-- START OF Data in this exercise --

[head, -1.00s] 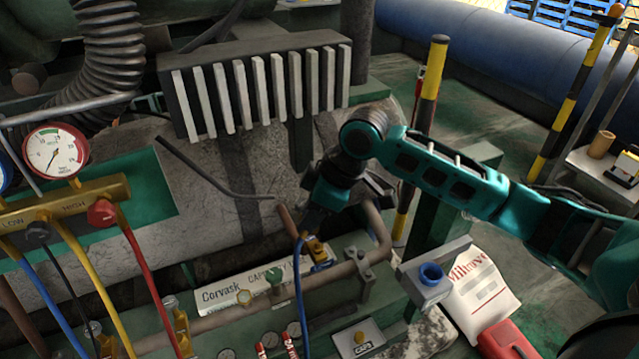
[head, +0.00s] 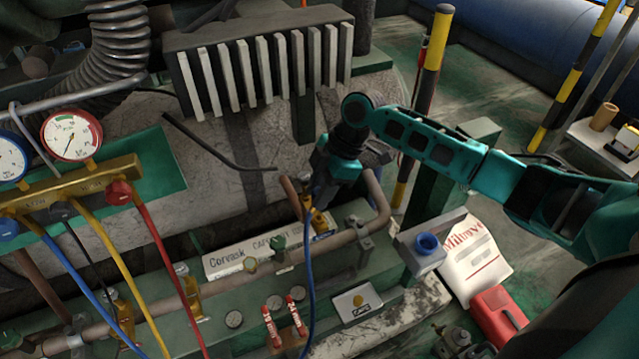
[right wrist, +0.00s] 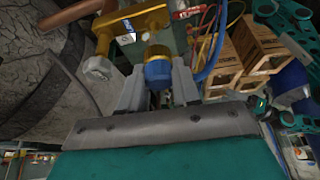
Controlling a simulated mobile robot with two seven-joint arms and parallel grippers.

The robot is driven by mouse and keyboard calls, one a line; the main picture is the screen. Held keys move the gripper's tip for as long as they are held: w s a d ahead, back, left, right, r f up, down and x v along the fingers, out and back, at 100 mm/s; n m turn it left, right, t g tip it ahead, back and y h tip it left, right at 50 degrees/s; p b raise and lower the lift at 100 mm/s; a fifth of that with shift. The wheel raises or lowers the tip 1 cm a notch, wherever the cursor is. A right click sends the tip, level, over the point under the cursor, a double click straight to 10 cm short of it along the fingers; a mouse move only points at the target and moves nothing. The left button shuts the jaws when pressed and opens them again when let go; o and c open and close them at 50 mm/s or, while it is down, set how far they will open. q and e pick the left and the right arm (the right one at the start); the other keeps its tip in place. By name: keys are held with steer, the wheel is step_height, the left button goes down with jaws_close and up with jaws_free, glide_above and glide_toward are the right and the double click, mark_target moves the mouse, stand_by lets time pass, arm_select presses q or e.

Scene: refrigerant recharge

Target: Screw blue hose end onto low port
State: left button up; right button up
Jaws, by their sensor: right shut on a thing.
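My right gripper (head: 313,200) is over the pipework in the head view, beside a brass port fitting (head: 320,222). In the right wrist view, its two grey fingers (right wrist: 156,92) are shut on the blue hose end (right wrist: 158,74). A brass part (right wrist: 156,52) sits directly against the far side of the blue collar, in line with it. I cannot tell whether threads are engaged. A brass valve body (right wrist: 145,20) with a small label is just beyond. The blue hose (head: 308,270) hangs down from the gripper in the head view. My left gripper is out of view.
The manifold (head: 80,185) with its gauges and coloured hoses is at the left. A copper-brown pipe (head: 230,265) runs past the port. A grey holder with a blue cup (head: 427,243), a white bag (head: 470,255) and a red container (head: 498,313) are at the right.

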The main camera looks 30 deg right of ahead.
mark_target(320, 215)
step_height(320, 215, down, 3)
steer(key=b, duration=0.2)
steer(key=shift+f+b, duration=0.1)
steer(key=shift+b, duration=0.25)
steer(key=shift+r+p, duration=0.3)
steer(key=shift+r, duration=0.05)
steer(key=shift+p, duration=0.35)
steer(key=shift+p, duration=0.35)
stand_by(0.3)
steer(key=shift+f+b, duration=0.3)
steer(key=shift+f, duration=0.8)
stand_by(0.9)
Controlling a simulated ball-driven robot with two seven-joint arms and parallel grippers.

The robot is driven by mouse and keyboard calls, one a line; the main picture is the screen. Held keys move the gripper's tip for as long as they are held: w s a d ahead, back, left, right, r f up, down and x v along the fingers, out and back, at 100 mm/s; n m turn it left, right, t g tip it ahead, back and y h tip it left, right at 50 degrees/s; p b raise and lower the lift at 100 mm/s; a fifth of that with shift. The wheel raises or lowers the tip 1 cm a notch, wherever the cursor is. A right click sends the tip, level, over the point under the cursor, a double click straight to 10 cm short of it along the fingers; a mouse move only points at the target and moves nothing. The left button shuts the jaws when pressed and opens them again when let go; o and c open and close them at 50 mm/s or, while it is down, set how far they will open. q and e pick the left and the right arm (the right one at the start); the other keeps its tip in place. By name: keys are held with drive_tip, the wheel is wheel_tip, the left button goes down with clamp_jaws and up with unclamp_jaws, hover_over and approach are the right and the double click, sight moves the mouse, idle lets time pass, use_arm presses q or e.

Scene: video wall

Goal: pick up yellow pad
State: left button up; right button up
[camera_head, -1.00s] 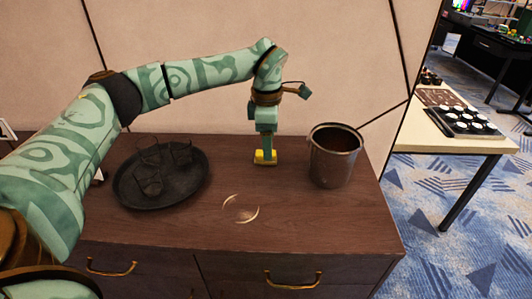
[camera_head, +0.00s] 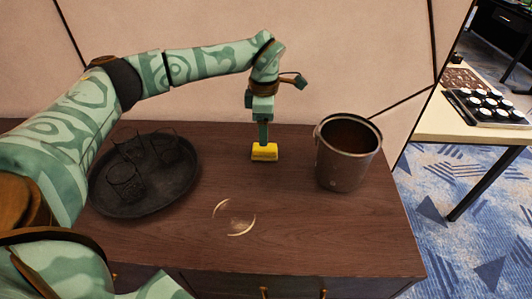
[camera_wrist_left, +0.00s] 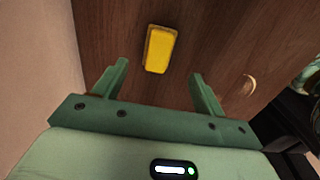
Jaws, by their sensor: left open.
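The yellow pad (camera_head: 264,153) lies on the dark wooden cabinet top, between the tray and the metal bucket. My left gripper (camera_head: 263,141) points down above it. In the left wrist view the pad (camera_wrist_left: 160,50) lies on the wood beyond the fingertips, roughly centred between the two spread fingers of my gripper (camera_wrist_left: 159,72). The gripper is open and empty; the pad is not between its fingers. The exact height gap is hard to tell. My right gripper is not in view.
A round black tray (camera_head: 185,190) with several dark glasses stands left of the pad. A metal bucket (camera_head: 347,165) stands to its right. A pale curved mark (camera_head: 240,232) shows on the bare wood in front. The wall rises close behind.

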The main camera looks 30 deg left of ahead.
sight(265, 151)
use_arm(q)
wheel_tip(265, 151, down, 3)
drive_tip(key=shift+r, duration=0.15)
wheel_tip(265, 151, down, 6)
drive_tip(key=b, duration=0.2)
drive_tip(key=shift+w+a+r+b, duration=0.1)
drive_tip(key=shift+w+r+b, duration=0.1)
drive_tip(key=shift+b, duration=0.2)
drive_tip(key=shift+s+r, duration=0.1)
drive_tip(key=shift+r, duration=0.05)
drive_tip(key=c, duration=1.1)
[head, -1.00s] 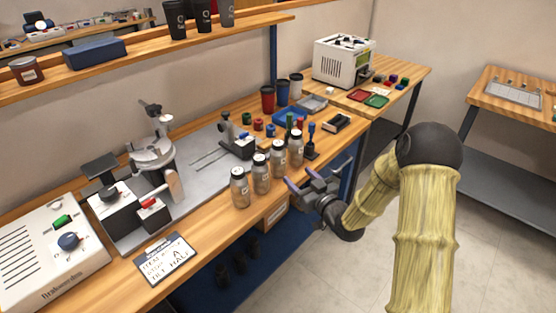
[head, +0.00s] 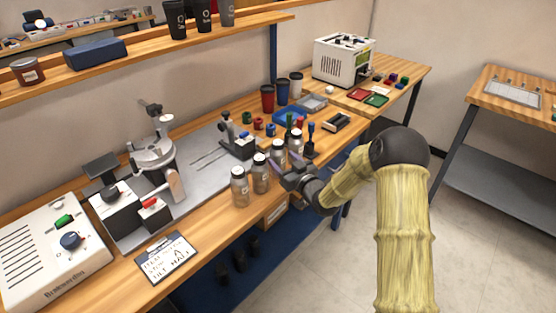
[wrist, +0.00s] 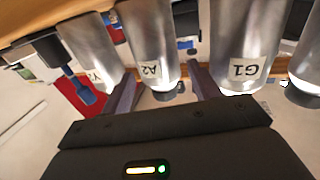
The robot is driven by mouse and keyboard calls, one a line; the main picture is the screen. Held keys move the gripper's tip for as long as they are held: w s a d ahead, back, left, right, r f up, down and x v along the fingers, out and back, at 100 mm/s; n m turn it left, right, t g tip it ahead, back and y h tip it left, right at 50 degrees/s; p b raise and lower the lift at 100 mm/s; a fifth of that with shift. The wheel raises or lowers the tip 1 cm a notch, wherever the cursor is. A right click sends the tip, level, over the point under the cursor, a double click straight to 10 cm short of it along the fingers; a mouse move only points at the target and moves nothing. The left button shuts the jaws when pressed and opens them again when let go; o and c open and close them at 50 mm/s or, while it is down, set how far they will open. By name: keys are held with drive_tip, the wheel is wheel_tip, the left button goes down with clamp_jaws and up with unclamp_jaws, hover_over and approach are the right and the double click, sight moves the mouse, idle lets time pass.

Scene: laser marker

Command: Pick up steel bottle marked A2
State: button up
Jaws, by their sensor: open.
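The steel bottle marked A2 (wrist: 148,45) shows in the wrist view, upside down in the picture, with a white label and dark cap. In the head view it appears to be the third bottle from the left (head: 278,153), partly hidden by my gripper. My gripper (wrist: 162,75) is open, one finger on each side of the A2 bottle in the wrist view; I cannot tell whether they touch it. In the head view my gripper (head: 286,163) is at the front of the bottle row.
Bottle G1 (wrist: 242,45) and another steel bottle (wrist: 92,45) flank A2 closely. A further bottle (head: 240,187) ends the row. A blue-handled tool (head: 311,138) stands just right of the row. A clipboard (head: 166,257) lies at the bench front.

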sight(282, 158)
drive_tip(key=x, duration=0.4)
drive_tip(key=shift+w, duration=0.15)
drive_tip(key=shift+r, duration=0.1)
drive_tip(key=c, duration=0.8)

-- END OF Data in this exercise --

● Exercise prompt
Where a line above includes "seven", copy that line.

● Task output
Controlling a simulated mobile robot with two seven-joint arms and parallel grippers.
Controlling a simulated ball-driven robot with two seven-joint arms and parallel grippers.

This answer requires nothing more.